Only one portion of the data is to be written out: from the line bearing "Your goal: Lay" through the line bearing "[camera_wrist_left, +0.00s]". Write it exactly as it appears.
----------
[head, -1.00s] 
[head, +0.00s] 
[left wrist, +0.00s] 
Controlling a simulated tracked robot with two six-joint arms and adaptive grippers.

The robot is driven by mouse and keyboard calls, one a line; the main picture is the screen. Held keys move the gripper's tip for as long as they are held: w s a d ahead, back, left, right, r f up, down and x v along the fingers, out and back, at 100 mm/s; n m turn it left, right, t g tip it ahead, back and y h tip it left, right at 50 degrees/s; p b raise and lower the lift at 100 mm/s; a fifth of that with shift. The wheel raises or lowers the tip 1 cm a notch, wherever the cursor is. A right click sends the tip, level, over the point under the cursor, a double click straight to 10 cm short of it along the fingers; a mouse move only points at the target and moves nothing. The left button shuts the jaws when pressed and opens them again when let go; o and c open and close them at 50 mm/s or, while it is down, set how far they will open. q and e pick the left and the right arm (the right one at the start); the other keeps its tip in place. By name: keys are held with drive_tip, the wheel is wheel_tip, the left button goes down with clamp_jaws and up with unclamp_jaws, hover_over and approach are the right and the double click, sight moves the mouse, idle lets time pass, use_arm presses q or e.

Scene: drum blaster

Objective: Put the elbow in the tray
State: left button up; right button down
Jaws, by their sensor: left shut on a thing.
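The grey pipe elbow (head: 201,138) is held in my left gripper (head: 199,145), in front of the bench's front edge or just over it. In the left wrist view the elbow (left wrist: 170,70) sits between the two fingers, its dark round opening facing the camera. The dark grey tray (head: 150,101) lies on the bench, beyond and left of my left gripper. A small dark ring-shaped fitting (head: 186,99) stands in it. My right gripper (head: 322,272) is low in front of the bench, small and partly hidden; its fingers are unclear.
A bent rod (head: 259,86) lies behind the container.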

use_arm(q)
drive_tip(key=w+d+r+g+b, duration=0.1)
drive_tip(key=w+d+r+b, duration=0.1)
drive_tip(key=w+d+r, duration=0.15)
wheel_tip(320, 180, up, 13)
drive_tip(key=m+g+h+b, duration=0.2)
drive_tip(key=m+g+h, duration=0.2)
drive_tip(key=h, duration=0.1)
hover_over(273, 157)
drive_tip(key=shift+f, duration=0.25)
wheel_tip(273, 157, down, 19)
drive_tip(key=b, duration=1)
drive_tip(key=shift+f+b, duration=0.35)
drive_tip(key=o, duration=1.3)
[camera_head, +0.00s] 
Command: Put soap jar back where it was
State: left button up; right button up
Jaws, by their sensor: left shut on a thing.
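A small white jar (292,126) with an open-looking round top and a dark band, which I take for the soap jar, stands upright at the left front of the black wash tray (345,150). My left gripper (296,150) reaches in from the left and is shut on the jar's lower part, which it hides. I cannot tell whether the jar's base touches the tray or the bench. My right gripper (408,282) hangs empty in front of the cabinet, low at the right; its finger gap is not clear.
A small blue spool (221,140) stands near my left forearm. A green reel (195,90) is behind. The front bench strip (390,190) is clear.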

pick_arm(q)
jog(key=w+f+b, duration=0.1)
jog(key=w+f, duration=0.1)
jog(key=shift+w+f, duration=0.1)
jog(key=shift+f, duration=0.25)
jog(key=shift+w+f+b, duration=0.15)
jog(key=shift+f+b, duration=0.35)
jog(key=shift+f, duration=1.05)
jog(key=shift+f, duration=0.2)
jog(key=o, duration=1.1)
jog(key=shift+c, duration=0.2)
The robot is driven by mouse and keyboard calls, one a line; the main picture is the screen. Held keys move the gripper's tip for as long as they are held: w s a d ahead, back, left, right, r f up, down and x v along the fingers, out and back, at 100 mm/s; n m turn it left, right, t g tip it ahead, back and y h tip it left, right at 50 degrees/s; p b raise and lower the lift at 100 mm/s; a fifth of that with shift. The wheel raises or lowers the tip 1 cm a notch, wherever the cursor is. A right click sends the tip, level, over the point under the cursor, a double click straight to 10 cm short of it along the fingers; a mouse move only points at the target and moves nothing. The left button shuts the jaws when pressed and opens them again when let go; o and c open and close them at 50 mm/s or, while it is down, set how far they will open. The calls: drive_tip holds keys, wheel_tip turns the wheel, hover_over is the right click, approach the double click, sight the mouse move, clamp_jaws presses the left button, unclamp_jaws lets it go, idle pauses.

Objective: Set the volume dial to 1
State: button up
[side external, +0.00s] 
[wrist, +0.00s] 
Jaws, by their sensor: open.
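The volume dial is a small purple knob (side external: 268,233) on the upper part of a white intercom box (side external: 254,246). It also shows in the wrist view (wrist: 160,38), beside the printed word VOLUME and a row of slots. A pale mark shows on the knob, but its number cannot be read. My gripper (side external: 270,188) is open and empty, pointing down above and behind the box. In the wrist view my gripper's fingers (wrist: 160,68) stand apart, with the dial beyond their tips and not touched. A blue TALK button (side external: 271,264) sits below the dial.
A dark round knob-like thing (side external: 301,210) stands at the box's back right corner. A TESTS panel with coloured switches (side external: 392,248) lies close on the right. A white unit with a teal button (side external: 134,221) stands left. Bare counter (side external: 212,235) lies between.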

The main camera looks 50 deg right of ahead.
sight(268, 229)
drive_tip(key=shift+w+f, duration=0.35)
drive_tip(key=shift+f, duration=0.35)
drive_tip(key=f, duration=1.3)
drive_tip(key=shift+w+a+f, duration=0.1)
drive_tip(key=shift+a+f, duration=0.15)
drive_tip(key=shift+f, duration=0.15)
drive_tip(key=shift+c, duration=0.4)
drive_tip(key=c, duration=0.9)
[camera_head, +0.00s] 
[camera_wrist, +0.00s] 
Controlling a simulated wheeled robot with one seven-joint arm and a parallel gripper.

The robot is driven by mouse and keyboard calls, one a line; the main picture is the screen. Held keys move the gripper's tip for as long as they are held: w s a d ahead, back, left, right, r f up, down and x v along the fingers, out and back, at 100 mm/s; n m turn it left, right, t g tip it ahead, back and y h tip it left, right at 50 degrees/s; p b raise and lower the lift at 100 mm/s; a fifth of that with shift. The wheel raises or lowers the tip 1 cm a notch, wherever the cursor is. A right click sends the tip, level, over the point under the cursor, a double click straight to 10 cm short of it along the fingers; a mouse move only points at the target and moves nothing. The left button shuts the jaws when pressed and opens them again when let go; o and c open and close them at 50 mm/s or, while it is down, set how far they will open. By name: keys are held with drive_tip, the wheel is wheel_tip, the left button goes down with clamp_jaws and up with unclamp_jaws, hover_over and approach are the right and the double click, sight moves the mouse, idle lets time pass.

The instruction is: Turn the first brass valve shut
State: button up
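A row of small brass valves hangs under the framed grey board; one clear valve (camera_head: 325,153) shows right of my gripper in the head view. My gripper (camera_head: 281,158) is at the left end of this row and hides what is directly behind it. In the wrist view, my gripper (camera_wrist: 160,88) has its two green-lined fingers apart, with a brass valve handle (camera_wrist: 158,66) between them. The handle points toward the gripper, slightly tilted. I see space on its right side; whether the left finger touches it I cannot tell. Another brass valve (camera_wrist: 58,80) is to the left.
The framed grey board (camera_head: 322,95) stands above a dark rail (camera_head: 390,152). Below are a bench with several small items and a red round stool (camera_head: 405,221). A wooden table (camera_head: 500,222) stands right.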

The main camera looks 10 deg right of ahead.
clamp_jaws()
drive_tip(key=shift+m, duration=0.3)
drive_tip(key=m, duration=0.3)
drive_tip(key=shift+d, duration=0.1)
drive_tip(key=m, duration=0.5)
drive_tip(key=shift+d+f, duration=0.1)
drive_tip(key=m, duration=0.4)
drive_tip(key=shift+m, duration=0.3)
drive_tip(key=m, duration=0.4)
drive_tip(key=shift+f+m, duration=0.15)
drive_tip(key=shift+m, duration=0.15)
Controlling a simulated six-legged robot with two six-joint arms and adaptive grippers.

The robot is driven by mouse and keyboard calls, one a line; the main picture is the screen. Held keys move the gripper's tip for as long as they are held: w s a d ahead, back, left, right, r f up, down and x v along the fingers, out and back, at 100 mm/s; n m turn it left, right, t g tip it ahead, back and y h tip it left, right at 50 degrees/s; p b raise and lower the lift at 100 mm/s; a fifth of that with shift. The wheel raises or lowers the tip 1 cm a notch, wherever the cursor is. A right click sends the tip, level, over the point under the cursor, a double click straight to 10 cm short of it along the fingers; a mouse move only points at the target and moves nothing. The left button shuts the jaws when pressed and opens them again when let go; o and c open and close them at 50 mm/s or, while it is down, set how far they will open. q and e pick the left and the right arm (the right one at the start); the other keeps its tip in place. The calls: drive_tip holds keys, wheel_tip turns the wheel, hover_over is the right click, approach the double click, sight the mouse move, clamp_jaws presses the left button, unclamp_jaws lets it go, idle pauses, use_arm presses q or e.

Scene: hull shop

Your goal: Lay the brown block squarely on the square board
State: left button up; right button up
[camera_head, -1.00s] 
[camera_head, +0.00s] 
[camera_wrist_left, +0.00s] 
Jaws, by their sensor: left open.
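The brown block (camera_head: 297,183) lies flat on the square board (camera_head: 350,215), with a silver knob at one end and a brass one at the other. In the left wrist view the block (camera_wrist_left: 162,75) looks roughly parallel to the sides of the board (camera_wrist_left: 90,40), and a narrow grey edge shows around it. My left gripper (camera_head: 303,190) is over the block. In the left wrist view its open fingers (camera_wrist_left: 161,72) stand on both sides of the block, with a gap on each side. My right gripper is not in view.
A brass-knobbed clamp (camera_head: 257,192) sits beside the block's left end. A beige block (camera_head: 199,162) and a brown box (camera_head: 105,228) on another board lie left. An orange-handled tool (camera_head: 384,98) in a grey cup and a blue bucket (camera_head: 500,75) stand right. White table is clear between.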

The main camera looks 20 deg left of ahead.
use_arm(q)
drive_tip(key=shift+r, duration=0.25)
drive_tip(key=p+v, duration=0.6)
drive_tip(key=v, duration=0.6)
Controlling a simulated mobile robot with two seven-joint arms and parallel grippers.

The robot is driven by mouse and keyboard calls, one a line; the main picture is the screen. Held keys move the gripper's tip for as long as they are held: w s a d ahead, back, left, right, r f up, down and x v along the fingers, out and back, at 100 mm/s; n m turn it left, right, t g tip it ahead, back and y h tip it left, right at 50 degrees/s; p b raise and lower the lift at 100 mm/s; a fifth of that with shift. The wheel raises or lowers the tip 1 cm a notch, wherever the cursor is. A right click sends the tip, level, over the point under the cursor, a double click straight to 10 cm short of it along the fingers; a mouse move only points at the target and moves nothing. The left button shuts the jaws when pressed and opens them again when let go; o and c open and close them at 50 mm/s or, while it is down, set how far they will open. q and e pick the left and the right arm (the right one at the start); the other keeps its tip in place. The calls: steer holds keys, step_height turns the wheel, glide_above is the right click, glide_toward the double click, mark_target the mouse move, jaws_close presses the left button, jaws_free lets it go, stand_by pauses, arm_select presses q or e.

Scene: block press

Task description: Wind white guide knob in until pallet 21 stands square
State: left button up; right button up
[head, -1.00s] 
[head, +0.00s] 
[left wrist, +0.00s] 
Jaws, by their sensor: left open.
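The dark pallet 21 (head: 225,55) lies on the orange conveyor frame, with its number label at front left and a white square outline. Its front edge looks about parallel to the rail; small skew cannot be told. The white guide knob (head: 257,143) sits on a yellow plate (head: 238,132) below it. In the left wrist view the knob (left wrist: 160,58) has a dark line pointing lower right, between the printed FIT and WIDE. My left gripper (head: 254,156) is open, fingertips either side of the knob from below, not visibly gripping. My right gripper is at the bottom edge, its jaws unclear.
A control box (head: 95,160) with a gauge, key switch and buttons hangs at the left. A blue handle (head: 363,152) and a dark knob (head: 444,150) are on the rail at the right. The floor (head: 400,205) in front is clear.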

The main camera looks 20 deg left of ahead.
----------
**Solution**
Your goal: Lay the brown block squarely on the square board
State: left button up; right button up
[camera_head, -1.00s] 
[camera_head, +0.00s] 
[camera_wrist_left, +0.00s] 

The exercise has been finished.